April 11, 2008
Superconductors could make hovering possible for spacecrafts
A hover board is on my most wanted list ever since I can remember. The ability to hover over anything without actually feeling the friction of the surface below will be a dream come true for all automobile manufacturers too. Now, Cornell University researchers propose that superconductors paired with permanent magnets could fit the bill by suspending vehicles in space unpowered. In the photo, a permanent magnet is being held stationary above a superconductor–magnetically pinned at its current orientation as long as the superconductor is below 88 degrees Kelvin. Magnetic pinning works by placing two modules one with an unpowered, but super cooled, superconductor and the other with an ordinary permanent magnet near each other. The permanent magnet induces currents in the superconductor that are persistent and exactly opposite to the fields generated by the magnet. By strategically placing the magnets and superconductors, the orientation of both modules can be pinned at any orientation. In essence, one “grips” the other with an invisible magnetic glove, and will resist any movement.

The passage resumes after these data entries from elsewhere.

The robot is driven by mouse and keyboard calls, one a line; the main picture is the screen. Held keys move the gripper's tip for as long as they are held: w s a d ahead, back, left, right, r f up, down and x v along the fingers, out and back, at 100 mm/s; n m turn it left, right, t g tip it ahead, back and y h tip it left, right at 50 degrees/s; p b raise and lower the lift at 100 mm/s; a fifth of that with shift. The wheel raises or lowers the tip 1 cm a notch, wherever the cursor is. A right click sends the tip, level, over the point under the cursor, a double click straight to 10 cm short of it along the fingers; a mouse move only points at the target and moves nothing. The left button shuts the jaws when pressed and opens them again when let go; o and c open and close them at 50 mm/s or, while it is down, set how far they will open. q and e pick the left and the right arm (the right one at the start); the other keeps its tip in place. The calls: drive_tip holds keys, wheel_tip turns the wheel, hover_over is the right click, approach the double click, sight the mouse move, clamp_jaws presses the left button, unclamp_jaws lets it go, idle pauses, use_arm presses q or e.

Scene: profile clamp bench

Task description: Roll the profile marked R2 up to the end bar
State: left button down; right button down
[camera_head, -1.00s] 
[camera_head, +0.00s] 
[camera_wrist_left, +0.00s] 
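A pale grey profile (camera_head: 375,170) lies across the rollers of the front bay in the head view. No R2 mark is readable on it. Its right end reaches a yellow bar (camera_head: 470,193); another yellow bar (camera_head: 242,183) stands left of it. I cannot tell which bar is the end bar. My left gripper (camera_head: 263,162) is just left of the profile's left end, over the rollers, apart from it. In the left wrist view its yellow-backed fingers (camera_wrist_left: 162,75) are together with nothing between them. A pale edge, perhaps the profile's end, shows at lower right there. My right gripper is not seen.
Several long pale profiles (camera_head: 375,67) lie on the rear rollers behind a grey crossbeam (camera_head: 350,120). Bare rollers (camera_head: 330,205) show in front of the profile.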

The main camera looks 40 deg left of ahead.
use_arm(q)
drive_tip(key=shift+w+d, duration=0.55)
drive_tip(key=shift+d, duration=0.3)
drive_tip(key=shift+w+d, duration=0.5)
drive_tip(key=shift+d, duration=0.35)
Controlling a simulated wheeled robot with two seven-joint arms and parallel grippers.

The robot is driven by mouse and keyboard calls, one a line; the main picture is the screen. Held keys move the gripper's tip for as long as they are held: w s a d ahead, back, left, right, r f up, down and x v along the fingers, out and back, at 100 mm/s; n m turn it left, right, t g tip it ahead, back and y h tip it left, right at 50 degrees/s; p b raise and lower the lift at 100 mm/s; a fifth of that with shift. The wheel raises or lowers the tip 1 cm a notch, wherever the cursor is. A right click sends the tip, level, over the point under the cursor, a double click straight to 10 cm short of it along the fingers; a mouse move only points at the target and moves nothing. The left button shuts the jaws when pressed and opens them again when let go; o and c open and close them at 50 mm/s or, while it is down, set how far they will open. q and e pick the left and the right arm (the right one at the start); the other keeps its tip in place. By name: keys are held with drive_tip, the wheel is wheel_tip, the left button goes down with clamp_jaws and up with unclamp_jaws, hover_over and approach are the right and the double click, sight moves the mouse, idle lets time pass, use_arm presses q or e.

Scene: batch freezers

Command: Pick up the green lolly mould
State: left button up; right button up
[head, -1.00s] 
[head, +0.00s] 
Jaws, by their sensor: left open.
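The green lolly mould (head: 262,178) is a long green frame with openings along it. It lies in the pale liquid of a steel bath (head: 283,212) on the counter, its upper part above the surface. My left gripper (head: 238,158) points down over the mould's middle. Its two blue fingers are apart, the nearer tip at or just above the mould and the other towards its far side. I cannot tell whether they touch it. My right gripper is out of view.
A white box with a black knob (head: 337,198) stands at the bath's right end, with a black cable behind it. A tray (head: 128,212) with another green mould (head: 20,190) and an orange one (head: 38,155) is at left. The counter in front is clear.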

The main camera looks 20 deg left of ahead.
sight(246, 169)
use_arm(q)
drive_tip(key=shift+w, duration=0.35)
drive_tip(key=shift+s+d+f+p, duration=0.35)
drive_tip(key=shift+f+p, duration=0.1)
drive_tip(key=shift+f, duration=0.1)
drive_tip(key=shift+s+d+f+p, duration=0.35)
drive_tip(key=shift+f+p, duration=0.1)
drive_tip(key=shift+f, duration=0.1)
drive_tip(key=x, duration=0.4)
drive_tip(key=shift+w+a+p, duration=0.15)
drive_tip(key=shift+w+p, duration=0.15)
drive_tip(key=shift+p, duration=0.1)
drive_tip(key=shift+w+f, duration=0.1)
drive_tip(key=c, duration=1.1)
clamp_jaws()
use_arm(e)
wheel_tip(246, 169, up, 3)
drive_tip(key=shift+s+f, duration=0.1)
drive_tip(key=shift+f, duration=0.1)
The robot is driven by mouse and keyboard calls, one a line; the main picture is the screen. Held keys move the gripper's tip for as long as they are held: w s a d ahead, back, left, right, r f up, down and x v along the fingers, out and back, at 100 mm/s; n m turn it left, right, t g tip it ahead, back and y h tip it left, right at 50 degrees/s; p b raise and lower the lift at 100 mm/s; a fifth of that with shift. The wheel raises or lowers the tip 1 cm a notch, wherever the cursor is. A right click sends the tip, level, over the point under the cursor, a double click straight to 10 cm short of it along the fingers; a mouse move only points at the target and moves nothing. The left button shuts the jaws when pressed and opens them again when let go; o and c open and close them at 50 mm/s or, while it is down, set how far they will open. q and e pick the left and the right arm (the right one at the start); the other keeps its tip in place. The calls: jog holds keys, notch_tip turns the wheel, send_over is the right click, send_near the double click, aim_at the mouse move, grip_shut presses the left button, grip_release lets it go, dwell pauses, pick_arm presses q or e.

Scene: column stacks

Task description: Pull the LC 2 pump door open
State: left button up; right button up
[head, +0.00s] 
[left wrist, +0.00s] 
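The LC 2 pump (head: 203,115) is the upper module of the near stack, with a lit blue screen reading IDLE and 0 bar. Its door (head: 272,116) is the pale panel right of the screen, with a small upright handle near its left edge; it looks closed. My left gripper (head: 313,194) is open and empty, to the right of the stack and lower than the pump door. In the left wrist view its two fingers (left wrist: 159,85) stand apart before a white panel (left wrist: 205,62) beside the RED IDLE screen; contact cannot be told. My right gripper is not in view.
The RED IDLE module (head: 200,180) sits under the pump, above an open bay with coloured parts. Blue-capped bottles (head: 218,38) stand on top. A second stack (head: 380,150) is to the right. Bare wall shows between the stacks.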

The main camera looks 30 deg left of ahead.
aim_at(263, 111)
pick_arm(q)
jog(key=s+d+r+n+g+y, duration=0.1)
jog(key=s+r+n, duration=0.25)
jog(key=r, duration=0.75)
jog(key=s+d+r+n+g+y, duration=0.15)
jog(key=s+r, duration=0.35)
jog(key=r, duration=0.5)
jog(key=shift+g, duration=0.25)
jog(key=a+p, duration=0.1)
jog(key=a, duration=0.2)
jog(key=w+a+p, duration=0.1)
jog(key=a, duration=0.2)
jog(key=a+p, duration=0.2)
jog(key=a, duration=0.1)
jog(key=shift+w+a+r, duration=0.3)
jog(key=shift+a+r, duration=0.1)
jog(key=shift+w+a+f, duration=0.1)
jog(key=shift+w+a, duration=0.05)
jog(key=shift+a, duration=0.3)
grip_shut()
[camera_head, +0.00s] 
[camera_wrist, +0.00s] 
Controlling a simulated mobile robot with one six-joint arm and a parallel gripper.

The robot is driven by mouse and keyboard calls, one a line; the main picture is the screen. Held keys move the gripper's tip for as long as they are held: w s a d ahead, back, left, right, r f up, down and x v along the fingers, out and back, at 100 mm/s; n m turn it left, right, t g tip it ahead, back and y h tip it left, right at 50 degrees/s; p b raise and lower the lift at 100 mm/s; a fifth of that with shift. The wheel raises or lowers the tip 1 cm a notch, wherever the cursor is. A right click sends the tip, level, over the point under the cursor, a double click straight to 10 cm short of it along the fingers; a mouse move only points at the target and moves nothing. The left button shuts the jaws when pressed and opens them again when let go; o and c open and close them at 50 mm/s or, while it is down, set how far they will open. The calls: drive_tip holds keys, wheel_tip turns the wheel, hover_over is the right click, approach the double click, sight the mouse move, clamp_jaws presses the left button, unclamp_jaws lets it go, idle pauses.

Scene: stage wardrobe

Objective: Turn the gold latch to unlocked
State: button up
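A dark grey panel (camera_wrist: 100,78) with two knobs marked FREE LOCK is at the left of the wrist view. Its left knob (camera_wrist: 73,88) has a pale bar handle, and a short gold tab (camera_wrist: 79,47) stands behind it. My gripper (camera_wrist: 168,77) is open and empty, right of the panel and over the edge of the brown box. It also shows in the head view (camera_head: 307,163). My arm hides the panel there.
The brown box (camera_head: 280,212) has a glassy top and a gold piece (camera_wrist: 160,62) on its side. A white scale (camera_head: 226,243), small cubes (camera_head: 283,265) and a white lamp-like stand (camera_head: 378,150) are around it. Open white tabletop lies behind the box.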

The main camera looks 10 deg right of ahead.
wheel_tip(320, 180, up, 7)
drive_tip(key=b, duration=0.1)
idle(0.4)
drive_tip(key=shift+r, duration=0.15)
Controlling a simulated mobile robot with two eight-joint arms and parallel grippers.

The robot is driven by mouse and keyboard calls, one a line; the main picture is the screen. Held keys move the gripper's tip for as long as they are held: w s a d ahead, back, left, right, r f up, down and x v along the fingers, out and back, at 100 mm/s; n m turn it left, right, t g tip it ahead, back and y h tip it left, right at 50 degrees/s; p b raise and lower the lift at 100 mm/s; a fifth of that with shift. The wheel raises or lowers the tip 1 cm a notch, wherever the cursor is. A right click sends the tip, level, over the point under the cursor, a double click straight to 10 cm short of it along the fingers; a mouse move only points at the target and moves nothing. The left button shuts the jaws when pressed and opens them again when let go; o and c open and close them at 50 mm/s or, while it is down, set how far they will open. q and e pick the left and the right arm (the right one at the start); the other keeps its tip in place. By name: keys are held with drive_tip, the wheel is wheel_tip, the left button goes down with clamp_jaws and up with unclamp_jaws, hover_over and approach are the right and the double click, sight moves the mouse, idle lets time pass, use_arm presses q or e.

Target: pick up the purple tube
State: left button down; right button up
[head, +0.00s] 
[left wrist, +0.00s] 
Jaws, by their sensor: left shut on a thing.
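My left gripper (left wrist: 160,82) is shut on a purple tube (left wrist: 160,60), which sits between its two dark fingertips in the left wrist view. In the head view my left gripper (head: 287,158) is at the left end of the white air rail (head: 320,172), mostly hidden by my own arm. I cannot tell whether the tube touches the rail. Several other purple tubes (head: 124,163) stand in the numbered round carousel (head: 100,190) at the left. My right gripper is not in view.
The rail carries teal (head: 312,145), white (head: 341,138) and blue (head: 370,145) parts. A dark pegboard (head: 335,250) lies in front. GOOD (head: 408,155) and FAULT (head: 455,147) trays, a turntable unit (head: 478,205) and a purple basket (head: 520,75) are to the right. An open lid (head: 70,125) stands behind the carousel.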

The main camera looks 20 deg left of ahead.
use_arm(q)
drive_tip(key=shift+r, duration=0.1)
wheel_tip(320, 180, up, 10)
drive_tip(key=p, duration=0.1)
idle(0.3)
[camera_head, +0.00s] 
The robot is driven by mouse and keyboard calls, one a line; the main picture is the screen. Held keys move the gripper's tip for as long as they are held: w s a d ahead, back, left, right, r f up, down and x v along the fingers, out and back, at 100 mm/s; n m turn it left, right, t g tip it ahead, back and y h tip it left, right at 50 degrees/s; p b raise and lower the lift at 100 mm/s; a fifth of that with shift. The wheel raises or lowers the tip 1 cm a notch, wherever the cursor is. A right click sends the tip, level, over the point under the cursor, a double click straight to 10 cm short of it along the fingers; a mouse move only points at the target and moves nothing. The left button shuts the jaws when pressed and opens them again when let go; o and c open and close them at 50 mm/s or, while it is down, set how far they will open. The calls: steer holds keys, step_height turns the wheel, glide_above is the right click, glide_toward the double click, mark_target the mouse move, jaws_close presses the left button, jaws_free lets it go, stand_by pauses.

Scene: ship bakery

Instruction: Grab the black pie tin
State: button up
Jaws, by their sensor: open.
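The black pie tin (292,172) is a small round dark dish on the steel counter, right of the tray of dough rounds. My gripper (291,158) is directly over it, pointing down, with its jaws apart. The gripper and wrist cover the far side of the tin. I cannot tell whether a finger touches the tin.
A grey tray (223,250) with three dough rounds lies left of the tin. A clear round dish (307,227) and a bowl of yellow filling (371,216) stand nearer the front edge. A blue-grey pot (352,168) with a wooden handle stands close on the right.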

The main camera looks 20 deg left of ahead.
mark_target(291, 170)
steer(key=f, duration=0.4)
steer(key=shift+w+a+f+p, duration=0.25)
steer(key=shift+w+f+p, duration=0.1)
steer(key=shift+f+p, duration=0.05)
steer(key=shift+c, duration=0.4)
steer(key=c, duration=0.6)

Even in the presence of outside forces, magnetic pinning will hold the two modules in place. The effect is so intense that is very difficult to move them, even when physically pushed from the outside. Wonder if any of the car companies are listening because this technology will make car suspension obsolete. Imagine gliding all the way without feeling a single bump while going off road on a rocky surface, or just using a hover board and skating to work.